Over the years, demand for natural, organic foods has only grown. The Organic Trade Association reports 2011 sales rose 9 percent to $31.4 billion.

Brent Hueth, director of the Center for Cooperatives at the University of Wisconsin-Madison, said he’d expected an increasingly crowded landscape of organic purveyors, including from conventional stores, to be tougher on co-ops.

That hasn’t materialized. “Demand is growing faster than supply,” Hueth said. “It’s not saturated yet.”

Even so, some co-ops have been hurt. In West Des Moines, Iowa, for instance, the Tall Grass Grocery Co-op closed in August, a year after opening and a month after Whole Foods’ arrival.

At the 40-year-old Davis Food Co-Op in Davis, sales slipped 7 percent after Trader Joe’s October 2010 opening, forcing wage freezes and retirement-plan cuts, manager Eric Stromberg said.

Though revenue has recovered, Whole Foods opens in October in this university town near Sacramento, so additional austerity measures are planned to navigate another dip.

“Honestly, the emotion I felt was anger,” he said. “I worked really hard to give our employees good benefits. And I hate to see that nibbled away.”

The Davis co-op is going on the offensive, too, enlisting a store designer who also works with Whole Foods to spiff up the place. Stromberg isn’t bashful about “shoplifting” ideas from his bigger rivals.

“The goal is you walk away with at least one good idea we can use in our store,” he said, describing how one crew was politely asked to leave a San Francisco Bay-area Whole Foods.

Whole Foods, which boosted second-quarter profit a third to $117 million and whose stock is valued at $18 billion, won’t say when it hopes to crest the 1,000-store mark.

But Joe Rogoff, Whole Foods’ Seattle-based manager for Northwest stores, insisted the Austin-based retailer isn’t trying to muscle out smaller rivals. Rather, he hoped it turns on a whole new audience to natural, organic food.

Trader Joe’s didn’t return phone calls and emails seeking comment.

In Boise, Ben Kuzma hired on as the local co-op’s general manager in 2011, just as the store in the capital city’s oldest neighborhood was about to be drenched by a wave of competition.

Two regional chains, Spokane-based Huckleberry’s and Denver’s Natural Grocers, arrived this year, while Whole Foods opens its 35,000-square-foot store a mile away in November.

So far, Kuzma said, 2012 revenue growth has been cut in half, to about 3 percent, for a store that last year grossed $26 million. The impact could be even more significant when Whole Foods opens and lures curious shoppers away.

A veteran of California, Maine and Arizona co-ops, Kuzma said looming competition forced him to cram a three-year store transformation into just one.

He joined the National Cooperative Grocers Association in February, to take advantage of the group’s national buying power. The company has also adopted new accounting standards and boosted employee training.
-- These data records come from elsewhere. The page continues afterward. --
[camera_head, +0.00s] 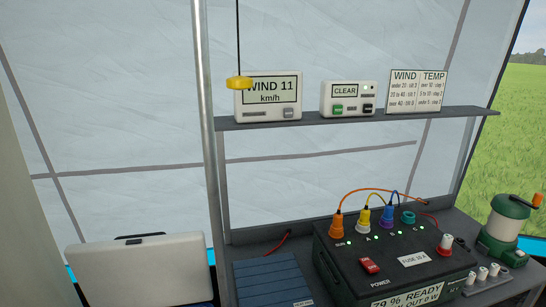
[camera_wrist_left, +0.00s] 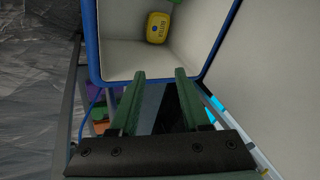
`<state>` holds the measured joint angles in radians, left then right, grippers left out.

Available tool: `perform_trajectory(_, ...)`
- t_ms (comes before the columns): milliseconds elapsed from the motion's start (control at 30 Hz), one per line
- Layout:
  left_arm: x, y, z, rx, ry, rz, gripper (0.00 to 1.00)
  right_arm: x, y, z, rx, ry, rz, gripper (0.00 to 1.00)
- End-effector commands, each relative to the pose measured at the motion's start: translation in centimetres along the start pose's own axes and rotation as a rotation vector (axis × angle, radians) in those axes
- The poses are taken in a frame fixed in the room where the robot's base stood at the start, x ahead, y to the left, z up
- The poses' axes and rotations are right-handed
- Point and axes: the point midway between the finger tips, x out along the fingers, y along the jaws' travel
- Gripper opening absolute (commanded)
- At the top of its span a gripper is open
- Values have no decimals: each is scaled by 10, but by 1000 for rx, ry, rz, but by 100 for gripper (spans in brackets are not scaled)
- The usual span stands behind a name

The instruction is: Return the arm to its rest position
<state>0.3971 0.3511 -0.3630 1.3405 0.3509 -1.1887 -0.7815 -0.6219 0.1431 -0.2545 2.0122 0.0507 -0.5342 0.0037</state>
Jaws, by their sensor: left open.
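My left gripper (camera_wrist_left: 160,75) shows in the left wrist view as two green fingers, spread apart with nothing between them. Its fingertips are at the near edge of an open box with a white inside and a blue rim (camera_wrist_left: 94,45). A yellow tub (camera_wrist_left: 158,28) with a dark label lies inside the box, beyond the fingertips and not touched by them. A bit of something green shows beside it at the top edge. Neither arm shows in the head view, and my right gripper is in no view.
In the head view a pale lid (camera_head: 140,272) stands at lower left. A black power box (camera_head: 390,262) with coloured plugs stands on the counter, with a green lantern (camera_head: 505,225) at right. A shelf (camera_head: 350,119) holds two displays and a chart.

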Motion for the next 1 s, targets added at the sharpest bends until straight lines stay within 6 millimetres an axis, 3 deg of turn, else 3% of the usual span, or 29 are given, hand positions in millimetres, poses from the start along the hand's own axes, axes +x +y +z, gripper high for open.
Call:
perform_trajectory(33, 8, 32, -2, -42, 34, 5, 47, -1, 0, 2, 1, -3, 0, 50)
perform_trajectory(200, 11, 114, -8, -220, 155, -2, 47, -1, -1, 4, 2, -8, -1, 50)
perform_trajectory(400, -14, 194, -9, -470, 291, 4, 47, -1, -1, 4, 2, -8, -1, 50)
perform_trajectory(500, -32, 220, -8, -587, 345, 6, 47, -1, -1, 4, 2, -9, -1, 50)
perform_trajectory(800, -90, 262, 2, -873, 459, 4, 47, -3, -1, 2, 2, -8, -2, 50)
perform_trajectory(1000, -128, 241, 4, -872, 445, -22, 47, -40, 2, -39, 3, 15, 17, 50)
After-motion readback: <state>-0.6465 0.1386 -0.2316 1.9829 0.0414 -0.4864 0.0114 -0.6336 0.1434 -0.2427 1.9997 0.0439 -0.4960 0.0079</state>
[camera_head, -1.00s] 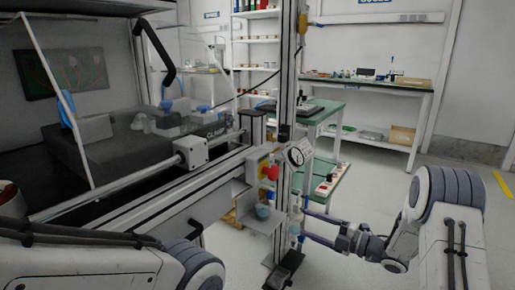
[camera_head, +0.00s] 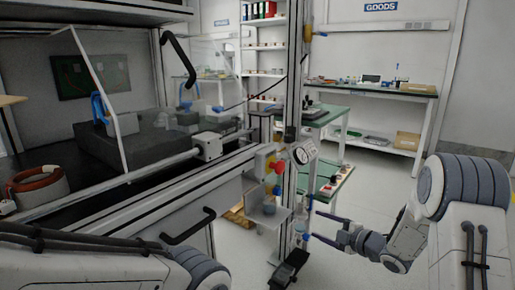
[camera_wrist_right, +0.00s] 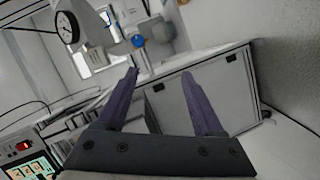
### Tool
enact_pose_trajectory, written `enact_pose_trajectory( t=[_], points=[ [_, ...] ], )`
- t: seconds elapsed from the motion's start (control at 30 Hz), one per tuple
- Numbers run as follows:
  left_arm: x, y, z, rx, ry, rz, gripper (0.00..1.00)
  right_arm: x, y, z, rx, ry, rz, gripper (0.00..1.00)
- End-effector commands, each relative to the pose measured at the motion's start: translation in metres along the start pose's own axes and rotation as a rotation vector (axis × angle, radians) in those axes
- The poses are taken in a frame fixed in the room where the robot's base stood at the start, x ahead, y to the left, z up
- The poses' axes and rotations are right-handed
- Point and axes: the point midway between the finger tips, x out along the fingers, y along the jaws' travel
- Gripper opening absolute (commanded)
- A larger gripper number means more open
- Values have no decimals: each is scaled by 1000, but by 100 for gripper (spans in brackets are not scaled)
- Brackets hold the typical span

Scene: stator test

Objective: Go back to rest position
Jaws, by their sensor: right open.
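My right gripper (camera_head: 318,226) is in the lower middle of the head view, its two fingers apart and pointing left toward the machine's post. In the right wrist view its two purple fingers (camera_wrist_right: 162,80) are spread with nothing between them. A machine cabinet side panel lies beyond the fingertips in that view. My left arm enters the head view at the lower left; its gripper is outside the picture.
The test machine with a clear guard (camera_head: 95,85) fills the left. A red button (camera_head: 277,167) and a round gauge (camera_head: 304,152) sit near its post. A green table (camera_head: 328,117) stands behind.

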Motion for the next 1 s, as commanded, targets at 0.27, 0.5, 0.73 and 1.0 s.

Others changes are more visible: Fast-growing organic pet supplies now have a separate storefront.

And Kuzma hired a chef to remake the deli – and abandon use of an outside supplier, Sysco Food Services, for prepared items. Kuzma wanted to use the organic food sold elsewhere in the store in the “grab-and-go” section because customers probably figured the store was doing that anyway.

“It’s more honest,” Kuzma said. “I felt like we weren’t walking the walk.”
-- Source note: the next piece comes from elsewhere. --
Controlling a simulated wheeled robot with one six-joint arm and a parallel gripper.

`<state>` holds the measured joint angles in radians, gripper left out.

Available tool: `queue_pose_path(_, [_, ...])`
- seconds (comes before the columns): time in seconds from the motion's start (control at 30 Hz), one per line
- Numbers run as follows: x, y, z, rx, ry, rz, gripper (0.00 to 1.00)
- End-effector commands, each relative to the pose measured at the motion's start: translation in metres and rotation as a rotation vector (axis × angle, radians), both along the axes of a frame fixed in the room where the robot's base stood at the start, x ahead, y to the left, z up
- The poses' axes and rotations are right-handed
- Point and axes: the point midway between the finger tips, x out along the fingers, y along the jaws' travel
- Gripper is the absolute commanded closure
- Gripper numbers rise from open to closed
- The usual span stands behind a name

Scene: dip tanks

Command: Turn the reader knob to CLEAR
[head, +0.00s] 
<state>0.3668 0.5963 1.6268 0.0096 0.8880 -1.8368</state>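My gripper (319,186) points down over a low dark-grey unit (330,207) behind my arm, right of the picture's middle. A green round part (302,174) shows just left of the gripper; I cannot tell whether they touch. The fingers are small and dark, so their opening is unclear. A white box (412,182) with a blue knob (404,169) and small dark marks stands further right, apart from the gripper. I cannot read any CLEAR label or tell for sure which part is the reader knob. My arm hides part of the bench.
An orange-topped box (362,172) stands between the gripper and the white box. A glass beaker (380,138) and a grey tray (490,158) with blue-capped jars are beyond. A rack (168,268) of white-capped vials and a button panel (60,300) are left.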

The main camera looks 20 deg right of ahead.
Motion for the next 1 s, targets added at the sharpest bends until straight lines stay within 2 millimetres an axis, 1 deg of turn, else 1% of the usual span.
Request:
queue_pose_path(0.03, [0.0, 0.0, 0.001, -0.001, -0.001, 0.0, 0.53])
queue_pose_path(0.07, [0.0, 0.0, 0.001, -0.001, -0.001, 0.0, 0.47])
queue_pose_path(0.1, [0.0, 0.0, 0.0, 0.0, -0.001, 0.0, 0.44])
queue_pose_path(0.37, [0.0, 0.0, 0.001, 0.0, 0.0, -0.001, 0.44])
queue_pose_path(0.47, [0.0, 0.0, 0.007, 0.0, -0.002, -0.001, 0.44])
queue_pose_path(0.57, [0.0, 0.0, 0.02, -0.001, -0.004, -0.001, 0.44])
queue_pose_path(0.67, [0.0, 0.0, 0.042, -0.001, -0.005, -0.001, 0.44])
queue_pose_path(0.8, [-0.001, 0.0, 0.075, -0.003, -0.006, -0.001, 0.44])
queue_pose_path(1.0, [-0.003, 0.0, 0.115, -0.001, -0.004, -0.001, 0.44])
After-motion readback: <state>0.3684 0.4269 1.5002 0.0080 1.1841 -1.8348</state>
In Austin, the Wheatsville Food Co-op opened in 1976, four years before Whole Foods Market got its start across town. Whole Foods now has more than 300 locations, while Wheatsville stuck with a single store.

That’s changing. It plans a second location amid increasing competition: Whole Foods has three stores, including its flagship; popular gourmet grocer Central Market is down the street. Trader Joe’s is coming, too.

Like the Davis co-op, Wheatsville hired a designer.

“We’re looking at what makes people want to shop at Whole Foods and Trader Joe’s, and trying to bring pieces of it to our next location,” brand manager Raquel Dadomo said.

Fast facts

UPDATING CO-OPS: Food cooperatives across the U.S. are making big changes – eliminating slow-selling items, spiffing up stores, identifying trends – to prepare for the arrival of a Whole Foods or Trader Joe’s in the neighborhood.

COMPETITION HEATS UP: Demand for natural and organic foods is growing, and so are the chains that sell such products. Whole Foods Market Inc. aims to triple its store count to 1,000. German-owned Trader Joe’s has a 19-city “coming soon” list.

THE HISTORY: Modern co-ops date back to the 1970s, when customer-owned food stores were organized to provide an alternative to national grocery chains.